Entscheidend ist: Die Natur ist in der Lage, ihren CO2-Ausstoß wieder vollständig aufzunehmen, hingegen nur einen Teil der menschengemachten Treibhausgas-Emissionen. Denn von den 40 Milliarden Tonnen menschengemachtem CO2-Ausstoß würden die Landflächen etwa 11 Milliarden Tonnen CO2 aufnehmen, die Ozeane etwa 10,6 Milliarden. Bleiben also laut Umweltbundesamt etwa 18 Milliarden Tonnen menschlich verursachtes CO2, das die Natur nicht wieder aufnimmt. Das Problem bestehe in der Verwechslung von „Umsatz“ und „Netto-Zuwachs“, schreibt uns das Umweltbundesamt. 
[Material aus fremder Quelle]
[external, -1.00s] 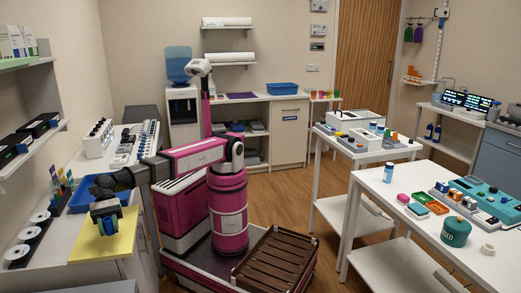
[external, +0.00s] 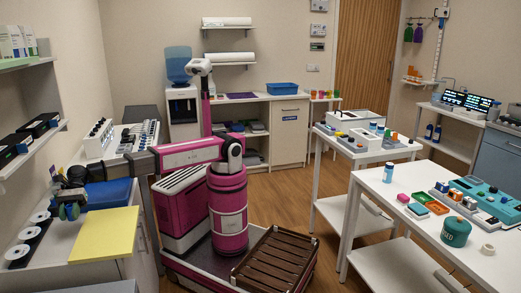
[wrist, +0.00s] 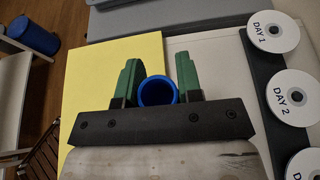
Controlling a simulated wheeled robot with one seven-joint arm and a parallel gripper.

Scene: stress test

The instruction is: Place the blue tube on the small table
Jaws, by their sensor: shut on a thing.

Und neben dem Anteil an CO2 in der Luft, ist es relevant, einen Blick auf die CO2-Konzentration zu werfen. 

Farle vergleicht Äpfel mit Birnen – menschlicher CO2-Ausstoß für 33 Prozent der CO2-Konzentration in der Luft der verantwortlich

Grafik zum Verhältnis der CO2-Konzentration verursacht von der Natur und des Menschen.
Aufgrund des zusätzlich durch den Menschen verursachten CO2-Ausstoßes gerät der natürliche Kohlenstoffkreislauf aus dem Gleichgewicht (Quelle: Umweltbundesamt; Grafik: CORRECTIV.Faktencheck)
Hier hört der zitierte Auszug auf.